--- Records ---

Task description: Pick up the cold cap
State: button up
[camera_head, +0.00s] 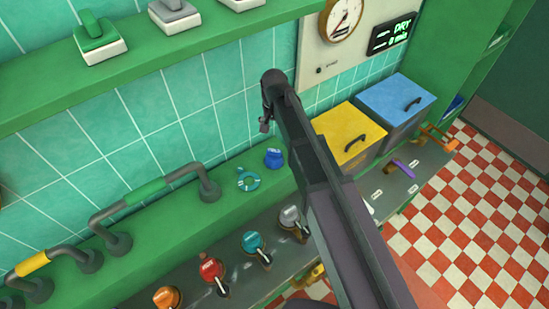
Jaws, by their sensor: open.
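A small blue cap (273,158) with pale lettering too small to read sits on the green ledge (225,205), left of my arm. I take it for the cold cap. A teal ring-shaped piece (248,180) lies beside it to the left. My dark arm reaches up from the bottom right. A small dark end part hangs below its tip, and I take it for my gripper (264,125), mostly hidden by the arm. It shows above the blue cap in the picture and apart from it, with nothing visibly held.
Orange (166,297), red (211,268), teal (253,241) and grey (289,216) knobs line the dark front panel. Curved pipes (130,200) rise from the ledge at left. Yellow-lidded (348,130) and blue-lidded (396,103) boxes stand right of my arm. A green shelf (150,60) hangs above.

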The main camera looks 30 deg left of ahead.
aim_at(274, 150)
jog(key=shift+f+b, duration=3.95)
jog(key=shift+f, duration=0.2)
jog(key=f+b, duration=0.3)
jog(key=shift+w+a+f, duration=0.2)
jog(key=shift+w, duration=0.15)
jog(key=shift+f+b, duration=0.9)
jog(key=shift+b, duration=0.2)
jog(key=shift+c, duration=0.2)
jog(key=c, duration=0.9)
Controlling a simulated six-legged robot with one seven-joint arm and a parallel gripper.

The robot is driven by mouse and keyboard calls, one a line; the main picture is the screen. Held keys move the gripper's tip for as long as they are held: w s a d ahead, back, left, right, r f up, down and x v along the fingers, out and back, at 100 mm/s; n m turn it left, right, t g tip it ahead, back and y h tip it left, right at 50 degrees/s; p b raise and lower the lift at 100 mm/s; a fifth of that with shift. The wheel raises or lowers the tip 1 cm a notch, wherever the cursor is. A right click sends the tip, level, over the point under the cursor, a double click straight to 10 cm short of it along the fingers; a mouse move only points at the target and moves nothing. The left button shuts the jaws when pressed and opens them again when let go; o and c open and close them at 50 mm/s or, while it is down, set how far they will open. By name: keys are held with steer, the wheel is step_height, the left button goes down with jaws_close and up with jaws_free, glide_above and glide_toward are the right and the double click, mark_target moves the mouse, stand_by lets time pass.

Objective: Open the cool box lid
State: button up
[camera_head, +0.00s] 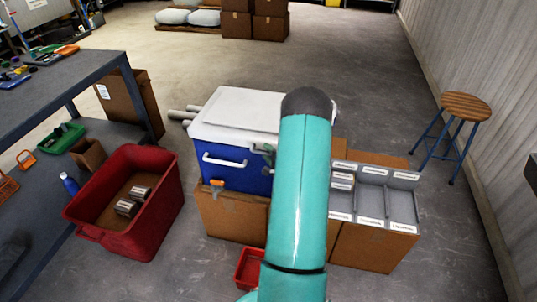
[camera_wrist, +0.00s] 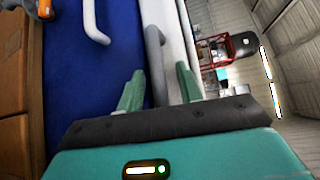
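The cool box (camera_head: 240,175) has a blue body and a white lid (camera_head: 245,107), which lies flat and closed. It stands on a cardboard box. My gripper (camera_head: 268,155) is at the front edge of the lid, mostly hidden behind my teal arm in the head view. In the wrist view my gripper (camera_wrist: 160,74) is open, with one green finger on each side of a grey bar handle (camera_wrist: 153,50) along the lid's edge. A gap shows between the bar and the right finger. The white lid edge (camera_wrist: 174,30) runs beside the bar.
A white carry handle (camera_head: 224,161) sticks out of the blue front. A red bin (camera_head: 155,205) with metal parts stands left, a sectioned grey tray (camera_head: 372,196) on cardboard right. A small red tray (camera_head: 248,268) is in front. A stool (camera_head: 465,107) stands far right.

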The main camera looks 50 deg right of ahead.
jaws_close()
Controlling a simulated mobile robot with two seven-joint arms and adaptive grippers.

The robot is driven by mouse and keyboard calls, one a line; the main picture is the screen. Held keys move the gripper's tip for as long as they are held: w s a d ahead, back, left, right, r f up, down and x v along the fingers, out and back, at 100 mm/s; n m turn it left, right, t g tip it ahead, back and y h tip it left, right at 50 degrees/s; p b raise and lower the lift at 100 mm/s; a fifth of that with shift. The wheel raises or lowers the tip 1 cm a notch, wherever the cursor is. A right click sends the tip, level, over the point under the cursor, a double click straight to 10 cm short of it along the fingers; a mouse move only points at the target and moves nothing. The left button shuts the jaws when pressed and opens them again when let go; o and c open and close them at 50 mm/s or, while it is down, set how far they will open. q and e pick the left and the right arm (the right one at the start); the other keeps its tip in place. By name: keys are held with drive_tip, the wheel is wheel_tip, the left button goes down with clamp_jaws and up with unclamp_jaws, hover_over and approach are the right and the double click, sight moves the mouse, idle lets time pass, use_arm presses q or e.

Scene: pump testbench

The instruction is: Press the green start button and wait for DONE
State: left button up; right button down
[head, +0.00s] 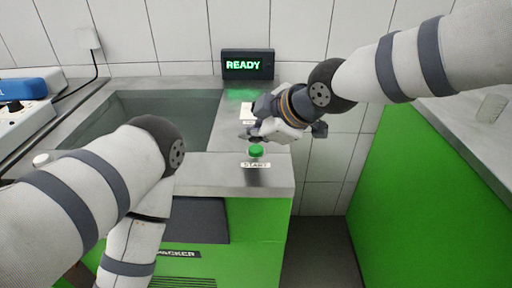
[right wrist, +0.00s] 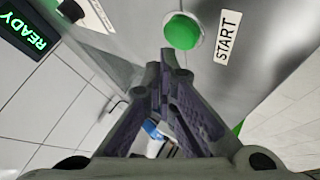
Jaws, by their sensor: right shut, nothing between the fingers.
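The green start button (head: 256,151) sits on the grey bench top, above a white START label (head: 256,165). It also shows in the right wrist view (right wrist: 182,31), in a pale ring beside the START label. My right gripper (head: 245,135) is shut and empty, just behind and left of the button in the head view. In the right wrist view its closed fingertips (right wrist: 167,52) appear just below the button; I cannot tell whether they touch it. The display (head: 248,65) at the back reads READY in green. My left gripper is not in view; only my left arm shows.
A sunken basin (head: 165,105) lies left of the button. A white card (head: 252,112) lies behind my right gripper. A device with a blue top (head: 22,88) stands at far left. A green cabinet (head: 425,190) stands at right, across a floor gap. A tiled wall closes the back.

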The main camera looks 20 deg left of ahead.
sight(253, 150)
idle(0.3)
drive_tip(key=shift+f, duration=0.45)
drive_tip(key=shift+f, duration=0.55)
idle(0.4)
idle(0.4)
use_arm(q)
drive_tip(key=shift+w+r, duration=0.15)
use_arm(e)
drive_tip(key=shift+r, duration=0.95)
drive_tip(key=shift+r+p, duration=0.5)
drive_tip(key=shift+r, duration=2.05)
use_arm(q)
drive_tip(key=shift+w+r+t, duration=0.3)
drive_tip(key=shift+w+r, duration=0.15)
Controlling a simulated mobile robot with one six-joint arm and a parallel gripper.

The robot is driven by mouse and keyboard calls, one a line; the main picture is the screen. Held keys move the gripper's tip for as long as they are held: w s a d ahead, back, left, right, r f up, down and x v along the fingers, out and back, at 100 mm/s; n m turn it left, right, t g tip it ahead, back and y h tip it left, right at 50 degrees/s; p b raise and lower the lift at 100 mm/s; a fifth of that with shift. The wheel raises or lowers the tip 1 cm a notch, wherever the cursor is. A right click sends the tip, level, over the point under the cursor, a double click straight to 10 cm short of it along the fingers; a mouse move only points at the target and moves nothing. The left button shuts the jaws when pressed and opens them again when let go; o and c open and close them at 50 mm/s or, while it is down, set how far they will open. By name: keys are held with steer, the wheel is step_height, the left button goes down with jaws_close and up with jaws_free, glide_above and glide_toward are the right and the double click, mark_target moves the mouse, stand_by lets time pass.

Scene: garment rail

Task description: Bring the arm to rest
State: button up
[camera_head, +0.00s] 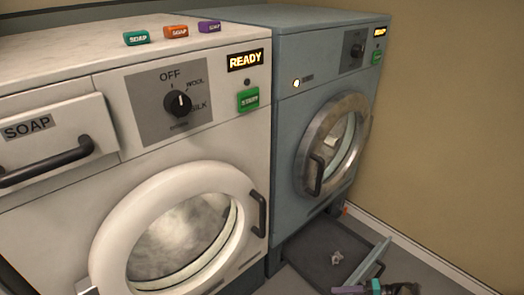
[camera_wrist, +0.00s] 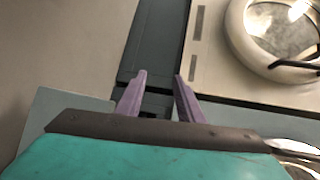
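My gripper (camera_wrist: 160,82) shows in the wrist view with its two purple fingers apart and nothing visible between them. In the head view only part of it (camera_head: 350,290) shows at the bottom edge, low in front of the blue-grey machine and beside its pulled-out bottom drawer. I cannot tell whether it touches the drawer. The drawer (camera_head: 310,268) holds a small pale crumpled piece (camera_head: 336,257).
A white washer (camera_head: 60,215) stands left with its round door (camera_head: 110,240) shut. The blue-grey machine (camera_head: 290,120) stands right, its door (camera_head: 310,170) also shut. Both displays are lit. Green, orange and purple soap blocks (camera_head: 137,38) lie on the washer. A wall (camera_head: 450,130) bounds the right.

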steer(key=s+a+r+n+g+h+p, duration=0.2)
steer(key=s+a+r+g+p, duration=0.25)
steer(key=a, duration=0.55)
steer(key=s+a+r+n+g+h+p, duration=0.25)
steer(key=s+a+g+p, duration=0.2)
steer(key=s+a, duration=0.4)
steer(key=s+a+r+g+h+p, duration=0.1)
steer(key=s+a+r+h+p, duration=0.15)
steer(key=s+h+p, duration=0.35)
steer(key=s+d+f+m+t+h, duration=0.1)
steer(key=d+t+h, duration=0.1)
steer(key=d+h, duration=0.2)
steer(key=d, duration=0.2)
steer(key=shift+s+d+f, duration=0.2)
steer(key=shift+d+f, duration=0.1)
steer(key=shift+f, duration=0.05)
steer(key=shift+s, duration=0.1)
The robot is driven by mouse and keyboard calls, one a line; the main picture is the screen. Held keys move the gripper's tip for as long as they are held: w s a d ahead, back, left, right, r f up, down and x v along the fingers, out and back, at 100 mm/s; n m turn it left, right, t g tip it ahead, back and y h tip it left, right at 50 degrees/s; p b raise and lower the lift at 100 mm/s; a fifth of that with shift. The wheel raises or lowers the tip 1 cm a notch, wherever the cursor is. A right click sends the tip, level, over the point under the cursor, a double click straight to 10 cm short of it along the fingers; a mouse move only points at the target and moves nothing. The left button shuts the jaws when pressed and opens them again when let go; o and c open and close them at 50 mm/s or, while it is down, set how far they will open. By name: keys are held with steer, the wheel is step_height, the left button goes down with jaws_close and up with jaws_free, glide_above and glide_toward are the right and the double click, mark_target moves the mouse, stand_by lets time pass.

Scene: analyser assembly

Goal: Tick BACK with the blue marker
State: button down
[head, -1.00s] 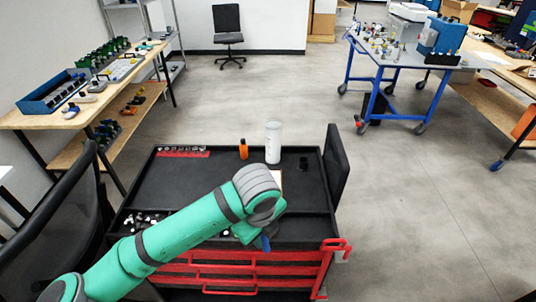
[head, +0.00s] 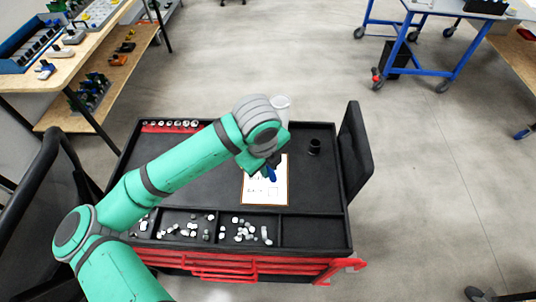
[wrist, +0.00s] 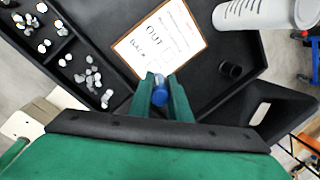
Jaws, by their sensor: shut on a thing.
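My gripper (wrist: 160,92) is shut on the blue marker (wrist: 159,97), seen end-on between the fingers in the wrist view. In the head view the marker (head: 270,174) shows as a small blue bit below my gripper (head: 266,168), over the sheet. The white sheet (head: 265,190) lies on the black cart top, on a brown-edged board. In the wrist view the sheet (wrist: 165,38) reads OUT and BACK, each beside a box, with BACK at the lower left. The gripper is just off the sheet's lower edge in that view. The marker's tip is hidden, so contact cannot be told.
Compartments of small pale parts (head: 240,232) line the cart's front. A black cup (head: 314,146) stands right of the sheet. A white cylinder (wrist: 262,12) stands behind it. A black chair-like panel (head: 355,150) is at the cart's right. The cart top left of the sheet is clear.

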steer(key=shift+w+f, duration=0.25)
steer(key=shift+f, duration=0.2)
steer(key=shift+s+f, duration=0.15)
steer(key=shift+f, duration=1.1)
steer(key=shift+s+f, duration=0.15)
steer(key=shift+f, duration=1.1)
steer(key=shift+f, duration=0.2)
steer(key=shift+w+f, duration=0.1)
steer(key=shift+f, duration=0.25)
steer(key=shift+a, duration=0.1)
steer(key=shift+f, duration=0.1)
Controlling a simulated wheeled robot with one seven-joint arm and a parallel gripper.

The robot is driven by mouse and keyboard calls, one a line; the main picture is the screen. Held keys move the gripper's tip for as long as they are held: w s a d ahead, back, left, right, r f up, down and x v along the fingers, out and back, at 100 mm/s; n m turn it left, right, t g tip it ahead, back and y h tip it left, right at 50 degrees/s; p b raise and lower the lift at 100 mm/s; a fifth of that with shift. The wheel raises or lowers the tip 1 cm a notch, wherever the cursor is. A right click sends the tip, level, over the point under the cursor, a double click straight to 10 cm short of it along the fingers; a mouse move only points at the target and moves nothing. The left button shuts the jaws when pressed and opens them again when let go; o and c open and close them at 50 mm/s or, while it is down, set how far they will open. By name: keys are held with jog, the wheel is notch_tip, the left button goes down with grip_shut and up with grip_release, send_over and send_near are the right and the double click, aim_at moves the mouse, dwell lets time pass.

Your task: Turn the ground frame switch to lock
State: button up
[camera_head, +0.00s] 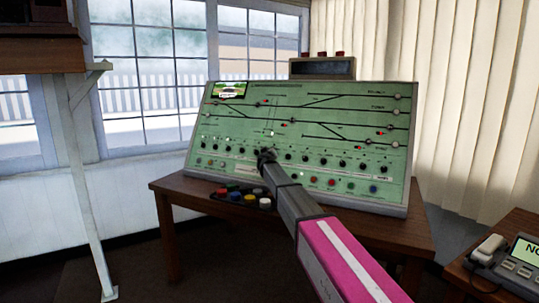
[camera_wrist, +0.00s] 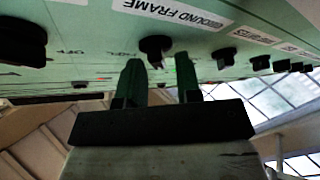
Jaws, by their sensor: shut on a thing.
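The ground frame switch (camera_wrist: 154,46) is a small black knob on the green panel, beside a white label (camera_wrist: 172,13) reading GROUND FRAME in the wrist view. My gripper (camera_wrist: 159,60) has one finger on each side of this knob, with the tips against or very near the panel. It is shut on the knob. Which way the knob points is not clear. In the head view my gripper (camera_head: 266,156) reaches the lower middle of the green control panel (camera_head: 240,120) and hides the knob there.
A row of similar black knobs (camera_head: 342,163) runs to the right, close to my gripper. Coloured buttons (camera_head: 331,182) sit below them. The panel stands on a wooden table (camera_head: 165,187) with a tray of coloured buttons (camera_head: 249,199). A phone (camera_head: 488,249) is at the lower right.

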--- Exercise brief ---
Check every line for "seven" and show the ones that have it.

--- Response to the task ---
Controlling a simulated six-legged robot with one seven-joint arm and a parallel gripper.
Controlling a simulated mobile robot with two seven-joint arms and adaptive grippers.
Controlling a simulated wheeled robot with one seven-joint arm and a parallel gripper.

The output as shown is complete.